Segundo a jurisprudência consolidada do S.T.A., respeitante à ilicitude da taxa de ocupação de espaço público, que se mostra já produzida em casos semelhantes, “a partir da entrada em vigor da Lei das Comunicações Electrónicas, aprovada pela Lei n.º 5/2004, de 10 de Fevereiro, apenas se consente aos Municípios taxar as utilidades decorrentes da ocupação e utilização do domínio público municipal com a implementação e funcionamento de estruturas necessárias às redes de comunicações daquela natureza acessíveis ao público através da Taxa Municipal de Direitos de Passagem prevista naquela lei, não lhes sendo lícito taxá-las através de tributos ou encargos de outra espécie ou natureza”- cfr., entre outros, os acórdãos do S.T.A. de 1- 6-2011, no proc. 450/11, o de 29-6-2011 no proc. 450/11 e o de 22-4-15, no proc. 0192/15, todos acessíveis em www.dgsi.pt.
Tal entendimento radica no respeito devido não só às normas comunitárias contidas nas referidas Directivas Quadro e de Autorização, respectivamente n.ºs 2002/20/CE e 2001/20/CE, de transparência e de não discriminação sem demora, como à que veio a ser fixada no art. 106.2 da referida Lei, segundo a qual o seu montante é “percentual sobre cada factura”.
Tratando-se de taxa que foi liquidada com base na emissão de licenças de ocupação de espaço público do subsolo, em data posterior a 10/5/2004, data em que a referida Lei n.º 5/2004 entrou em vigor, e sendo que é ao previsto na mesma há que dar prevalência como lei especial que é, relativamente à Lei das Finanças Locais, não subsistem quaisquer dúvidas quanto à falta de licitude nos termos em que a referida taxa foi liquidada.
Concluindo, parece que o recurso é de improceder.»

5 – Tomados os vistos legais, cabe decidir.

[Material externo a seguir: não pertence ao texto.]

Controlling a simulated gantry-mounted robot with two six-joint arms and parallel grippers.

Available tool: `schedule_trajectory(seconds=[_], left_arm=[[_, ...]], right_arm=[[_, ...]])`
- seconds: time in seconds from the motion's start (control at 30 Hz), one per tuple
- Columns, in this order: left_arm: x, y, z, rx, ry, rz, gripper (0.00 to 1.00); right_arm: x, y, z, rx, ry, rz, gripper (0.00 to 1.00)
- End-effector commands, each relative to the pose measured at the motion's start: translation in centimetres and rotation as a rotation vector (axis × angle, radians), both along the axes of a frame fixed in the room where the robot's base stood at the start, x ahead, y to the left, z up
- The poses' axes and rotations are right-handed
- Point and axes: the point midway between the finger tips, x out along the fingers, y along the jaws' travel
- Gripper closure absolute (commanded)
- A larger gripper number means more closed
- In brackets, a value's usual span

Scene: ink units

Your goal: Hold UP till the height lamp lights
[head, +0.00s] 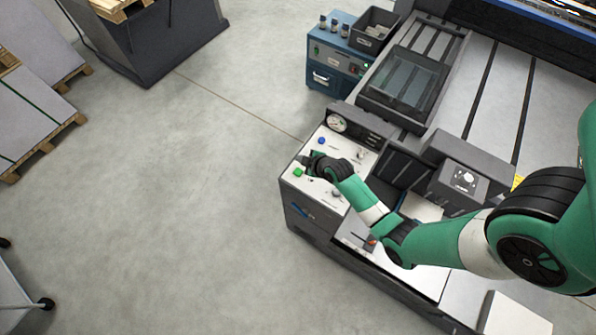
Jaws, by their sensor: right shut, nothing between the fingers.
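A light control panel (327,196) tops the near left corner of a dark machine. A blue button (321,140) and a green button (298,172) show on its left side. A round white gauge (336,122) stands at its back edge. The labels are too small to read, so I cannot tell which button is UP or which spot is the height lamp. My right gripper (306,162) is shut and empty over the panel's left part, between the blue and green buttons. I cannot tell whether its tips touch anything. The gripper and wrist hide part of the panel. My left gripper is out of view.
A blue cabinet (325,77) with small bottles and a dark bin (373,30) stands behind the panel. A dark box with a white dial (464,180) rises to the right of the panel. Loaded pallets (35,120) stand at far left. The grey floor between is clear.

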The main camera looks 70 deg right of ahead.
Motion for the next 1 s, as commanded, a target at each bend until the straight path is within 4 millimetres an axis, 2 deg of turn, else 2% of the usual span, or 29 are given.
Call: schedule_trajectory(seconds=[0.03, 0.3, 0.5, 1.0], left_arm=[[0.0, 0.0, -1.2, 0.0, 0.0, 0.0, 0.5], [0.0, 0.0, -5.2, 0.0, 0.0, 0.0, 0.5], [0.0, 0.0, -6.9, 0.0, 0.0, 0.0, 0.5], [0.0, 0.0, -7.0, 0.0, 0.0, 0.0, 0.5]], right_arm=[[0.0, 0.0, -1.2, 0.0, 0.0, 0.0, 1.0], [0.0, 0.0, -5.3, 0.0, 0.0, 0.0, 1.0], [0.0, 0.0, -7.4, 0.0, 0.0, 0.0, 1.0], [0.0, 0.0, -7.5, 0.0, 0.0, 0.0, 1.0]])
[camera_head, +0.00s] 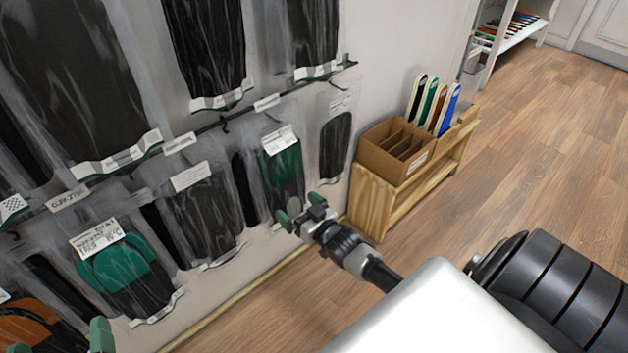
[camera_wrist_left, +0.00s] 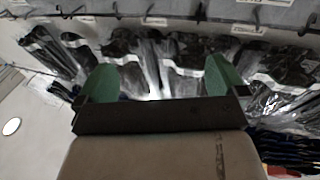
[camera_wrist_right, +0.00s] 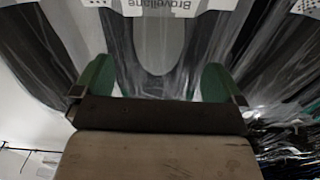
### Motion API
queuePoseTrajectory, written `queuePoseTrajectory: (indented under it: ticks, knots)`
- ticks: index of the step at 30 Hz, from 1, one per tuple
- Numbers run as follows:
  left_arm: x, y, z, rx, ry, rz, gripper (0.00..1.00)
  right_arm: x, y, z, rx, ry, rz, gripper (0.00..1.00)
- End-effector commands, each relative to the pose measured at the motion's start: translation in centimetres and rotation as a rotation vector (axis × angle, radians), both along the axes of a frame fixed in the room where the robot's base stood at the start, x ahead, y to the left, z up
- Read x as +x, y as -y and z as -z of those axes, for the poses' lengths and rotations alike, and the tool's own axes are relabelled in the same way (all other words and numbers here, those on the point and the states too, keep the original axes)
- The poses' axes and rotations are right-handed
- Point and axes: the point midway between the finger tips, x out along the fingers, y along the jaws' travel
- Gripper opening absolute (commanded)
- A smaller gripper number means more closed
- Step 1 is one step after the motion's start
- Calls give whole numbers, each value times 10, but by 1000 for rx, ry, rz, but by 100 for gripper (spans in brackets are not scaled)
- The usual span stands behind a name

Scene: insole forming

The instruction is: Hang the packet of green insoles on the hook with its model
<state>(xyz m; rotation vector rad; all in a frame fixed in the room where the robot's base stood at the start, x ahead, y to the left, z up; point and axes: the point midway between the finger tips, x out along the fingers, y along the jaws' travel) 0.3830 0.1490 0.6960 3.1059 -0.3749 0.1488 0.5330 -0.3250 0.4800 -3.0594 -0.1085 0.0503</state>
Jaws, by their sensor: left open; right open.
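Two clear packets with green in them hang on the wall. One packet with a green and black insole (camera_head: 125,270) is at the lower left. A narrower green insole packet (camera_head: 284,170) with a white label is right of the middle. My right gripper (camera_head: 300,211) is open and empty, in front of that packet's lower end. Its green fingers also show in the right wrist view (camera_wrist_right: 154,82), facing dark packets. My left gripper (camera_head: 60,342) is open at the bottom left, largely out of frame. The left wrist view (camera_wrist_left: 154,82) shows nothing between its fingers.
A dark rail (camera_head: 210,126) with hooks and labels crosses the wall; several black insole packets hang above and below it. A cardboard box (camera_head: 385,138) with dividers stands on a low wooden shelf (camera_head: 375,205), beside upright coloured insoles (camera_head: 448,108). The wooden floor at right is clear.

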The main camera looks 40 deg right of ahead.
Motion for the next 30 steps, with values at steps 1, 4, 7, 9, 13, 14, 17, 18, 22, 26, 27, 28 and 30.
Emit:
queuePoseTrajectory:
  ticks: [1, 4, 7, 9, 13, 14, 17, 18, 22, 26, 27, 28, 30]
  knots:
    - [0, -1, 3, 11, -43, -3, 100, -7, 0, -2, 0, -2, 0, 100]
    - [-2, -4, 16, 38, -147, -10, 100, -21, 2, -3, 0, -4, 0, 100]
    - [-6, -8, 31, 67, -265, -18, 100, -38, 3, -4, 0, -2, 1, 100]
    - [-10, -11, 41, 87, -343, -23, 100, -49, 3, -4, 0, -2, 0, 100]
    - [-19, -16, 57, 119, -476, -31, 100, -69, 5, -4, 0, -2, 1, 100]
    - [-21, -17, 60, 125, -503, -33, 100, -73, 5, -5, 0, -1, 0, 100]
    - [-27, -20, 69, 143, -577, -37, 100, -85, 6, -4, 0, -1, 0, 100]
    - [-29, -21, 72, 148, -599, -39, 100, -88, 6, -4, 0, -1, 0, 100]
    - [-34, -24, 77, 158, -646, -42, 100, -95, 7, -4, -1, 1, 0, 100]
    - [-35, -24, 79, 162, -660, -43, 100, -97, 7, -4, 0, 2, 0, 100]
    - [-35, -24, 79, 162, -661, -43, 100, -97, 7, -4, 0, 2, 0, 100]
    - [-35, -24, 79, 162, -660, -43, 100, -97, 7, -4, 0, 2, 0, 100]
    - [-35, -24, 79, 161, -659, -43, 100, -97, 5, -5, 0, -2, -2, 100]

6 – O Tribunal Administrativo e Fiscal de Almada considerou como provado os seguintes factos com interesse para a decisão:
A) A ora impugnante é titular de licenças para a ocupação do espaço público de subsolo em diversos pontos da cidade da Almada, emitidas pela respectiva Câmara Municipal (cfr. fls. 53/94 do apenso).
B) Através do Oficio nº 16343 de 28 de Agosto de 2012, foi a impugnante notificada pela Divisão das Actividades Económicas e serviços urbanos do município de Almada que “foi determinado pela Srª presidente da Câmara Municipal de Almada por despacho de 25/05/2012, a emissão das licenças de ocupação do espaço público do subsolo, relativas aos processos enunciados no assunto (…)” bem como para proceder ao pagamento das respectivas taxas do ano de 2008 que resultam dos avisos 2158 a 2244 de 24/08/2012 no valor total de € 94.624,82 (cfr. fls. 1 e 53/94 do apenso).
C) Em 27/09/2012 foi apresentada reclamação graciosa contra a liquidação da taxa de ocupação de espaço público – subsolo do ano de 2008 e no montante de € 94.624,82 (cfr. fls. 1/52 do apenso).
D) A presente impugnação judicial foi enviada a este tribunal por registo postal em 16/01/2013 (cfr. fls. 1 dos presentes autos).
E) Em 16/04/2013 foi emitida pelo Banco Espírito Santo em nome da ora impugnante a garantia bancária nº 00384071 no montante máximo de € 118.283,79 para efeito suspensivo da presente impugnação (cfr. fls. 342/343).

7 – Do objecto do recurso
A questão a decidir reconduz-se a saber se padece de erro de julgamento a sentença do Tribunal Administrativo e Fiscal de Almada que decidiu a ilegalidade da liquidação da Taxa de Ocupação do Espaço Público - Subsolo feita à impugnante A……….., tendo como facto gerador a instalação de sistemas, equipamentos, tubos e condutas e tubos e condutas para distribuição de TV por cabo, no período temporal referente ao ano de 2008.
A decisão recorrida considerou que, a partir da entrada em vigor da Lei das Comunicações Electrónicas, aprovada pela Lei n.º 5/2004, de 10 de Fevereiro, apenas se consente aos Municípios taxar as utilidades decorrentes da ocupação e utilização do domínio público municipal com a implementação e funcionamento de estruturas necessárias às redes de comunicações daquela natureza acessíveis ao público através da Taxa Municipal de Direitos de Passagem prevista naquela lei, não lhes sendo lícito taxá-las através de tributos ou encargos de outra espécie ou natureza.
E daí concluiu que é ilegal a liquidação de Taxa Municipal de Ocupação da Via Pública sindicada nos presentes autos, cuja contraprestação específica consiste na utilização do domínio público municipal com instalações e equipamentos necessários à distribuição de televisão por cabo.
Para assim decidir, o tribunal a quo baseou-se na jurisprudência expendida por este Supremo Tribunal Administrativo em vários processos, referindo-se aos recursos nº 363/10 de 06.10.2010, 513/10, de 30.11.2010, e 179/11 de 01.06.2011, entre outros.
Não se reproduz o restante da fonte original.